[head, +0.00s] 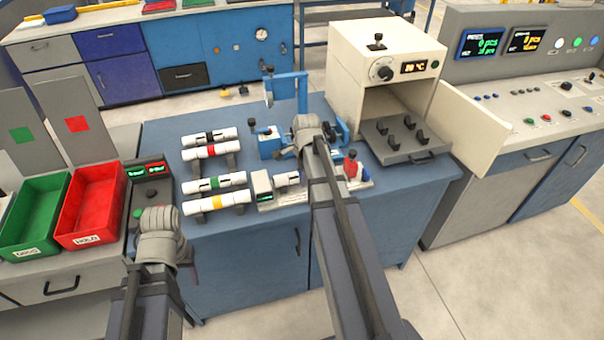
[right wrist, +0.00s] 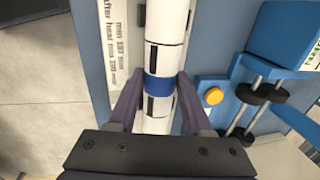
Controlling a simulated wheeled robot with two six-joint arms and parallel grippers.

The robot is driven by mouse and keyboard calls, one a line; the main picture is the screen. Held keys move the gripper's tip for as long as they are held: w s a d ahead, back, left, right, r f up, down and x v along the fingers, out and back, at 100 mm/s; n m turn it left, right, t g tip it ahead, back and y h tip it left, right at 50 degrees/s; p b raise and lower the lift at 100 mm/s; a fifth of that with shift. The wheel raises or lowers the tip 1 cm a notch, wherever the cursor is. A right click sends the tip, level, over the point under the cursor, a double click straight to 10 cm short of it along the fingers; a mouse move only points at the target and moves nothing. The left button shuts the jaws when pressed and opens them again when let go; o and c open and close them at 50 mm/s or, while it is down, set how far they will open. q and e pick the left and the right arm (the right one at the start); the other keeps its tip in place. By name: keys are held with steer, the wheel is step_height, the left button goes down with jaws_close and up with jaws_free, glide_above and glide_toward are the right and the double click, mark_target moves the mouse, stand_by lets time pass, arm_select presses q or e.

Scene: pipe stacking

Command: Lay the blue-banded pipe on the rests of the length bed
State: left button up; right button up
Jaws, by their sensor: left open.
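The blue-banded pipe (right wrist: 158,88) is white with a blue band and runs up the right wrist view. My right gripper (right wrist: 158,92) is shut on it, one finger on each side at the band. In the head view its white end (head: 288,179) shows left of my right wrist (head: 308,132), which hides the rest and the fingers. The length bed (head: 284,199), with a small display at its left end, lies under the pipe. Whether the pipe touches the rests cannot be told. My left gripper (head: 190,272) is open, in front of the table's left end, apart from the pipes.
Several banded pipes (head: 215,202) lie on racks left of the bed. A blue clamp device (head: 270,145) stands close behind the bed. An open oven (head: 385,70) with a rack tray (head: 412,150) stands at the right. Green (head: 35,215) and red (head: 92,205) bins are at the left.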

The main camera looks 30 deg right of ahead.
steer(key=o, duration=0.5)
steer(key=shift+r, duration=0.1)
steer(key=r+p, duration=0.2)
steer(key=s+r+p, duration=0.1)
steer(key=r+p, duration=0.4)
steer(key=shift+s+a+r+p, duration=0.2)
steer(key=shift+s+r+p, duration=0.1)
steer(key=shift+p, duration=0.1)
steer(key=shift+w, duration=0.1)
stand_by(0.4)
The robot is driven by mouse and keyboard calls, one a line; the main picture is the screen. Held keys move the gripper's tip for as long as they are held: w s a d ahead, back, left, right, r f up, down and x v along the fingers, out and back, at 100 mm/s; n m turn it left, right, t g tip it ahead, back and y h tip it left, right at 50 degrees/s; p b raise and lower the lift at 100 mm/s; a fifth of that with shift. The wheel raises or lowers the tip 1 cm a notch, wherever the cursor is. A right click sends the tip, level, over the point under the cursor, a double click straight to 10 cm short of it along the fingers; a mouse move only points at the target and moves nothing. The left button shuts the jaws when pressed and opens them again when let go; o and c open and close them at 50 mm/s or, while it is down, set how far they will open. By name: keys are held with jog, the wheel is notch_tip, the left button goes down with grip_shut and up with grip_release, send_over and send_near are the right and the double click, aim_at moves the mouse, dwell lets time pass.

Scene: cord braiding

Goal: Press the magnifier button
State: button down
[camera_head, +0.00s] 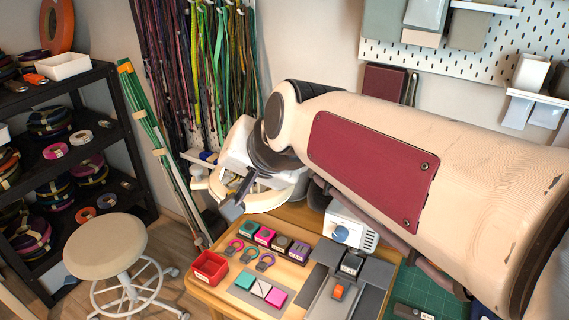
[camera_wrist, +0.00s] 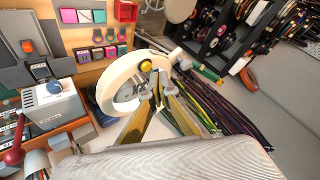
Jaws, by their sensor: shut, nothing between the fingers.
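The magnifier is a white ring lamp; its rim (camera_wrist: 122,88) shows in the wrist view, and part of the ring (camera_head: 262,203) shows behind my gripper in the head view. A round yellow button (camera_wrist: 152,70) sits on the ring's rim in the wrist view. My gripper (camera_wrist: 156,68) is shut and empty, its fingertips close together right at the yellow button and partly overlapping it. I cannot tell whether they touch it. In the head view my gripper (camera_head: 230,211) points down and left in front of the ring. I cannot make out the button there.
A wooden table holds a red bin (camera_head: 208,267), colored blocks (camera_head: 261,290) and a white device with a blue knob (camera_head: 350,231). Hanging cords (camera_head: 195,75) are behind the magnifier. A stool (camera_head: 105,246) and black shelf (camera_head: 68,149) stand left.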

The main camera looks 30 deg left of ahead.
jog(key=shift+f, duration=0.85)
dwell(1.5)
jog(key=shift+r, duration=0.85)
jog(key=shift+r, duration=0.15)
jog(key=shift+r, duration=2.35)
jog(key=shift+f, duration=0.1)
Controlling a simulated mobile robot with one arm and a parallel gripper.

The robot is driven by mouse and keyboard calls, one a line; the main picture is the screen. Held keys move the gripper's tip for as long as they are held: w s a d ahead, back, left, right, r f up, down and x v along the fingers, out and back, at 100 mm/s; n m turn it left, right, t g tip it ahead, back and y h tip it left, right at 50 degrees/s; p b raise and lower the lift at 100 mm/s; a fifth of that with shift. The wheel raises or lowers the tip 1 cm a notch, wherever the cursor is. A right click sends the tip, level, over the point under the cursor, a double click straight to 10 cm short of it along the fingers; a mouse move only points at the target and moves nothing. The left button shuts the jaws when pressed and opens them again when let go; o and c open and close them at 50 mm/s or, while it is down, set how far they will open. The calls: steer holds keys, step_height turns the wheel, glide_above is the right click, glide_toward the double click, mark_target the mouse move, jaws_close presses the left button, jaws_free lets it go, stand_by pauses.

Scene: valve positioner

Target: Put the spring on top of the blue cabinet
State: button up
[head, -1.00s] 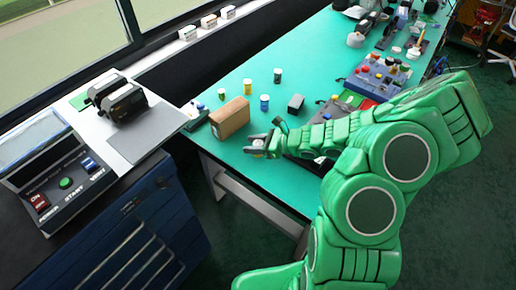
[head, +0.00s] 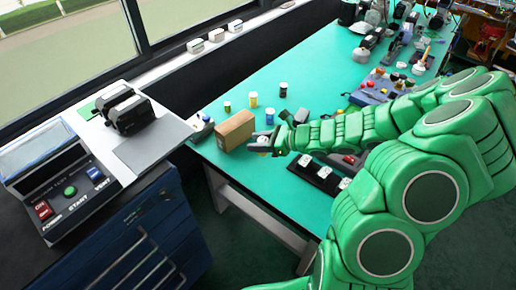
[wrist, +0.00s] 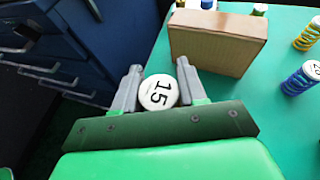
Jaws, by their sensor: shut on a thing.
=-=-=
WHAT THE TASK REQUIRES:
Extract the run of lines that opens with the line containing "Command: Lay the" and closes with the line containing "State: left button up; right button up"; reproduce it exactly and add nothing.

THE SOLUTION:
Command: Lay the blue-banded pipe on the rests of the length bed
State: left button up; right button up

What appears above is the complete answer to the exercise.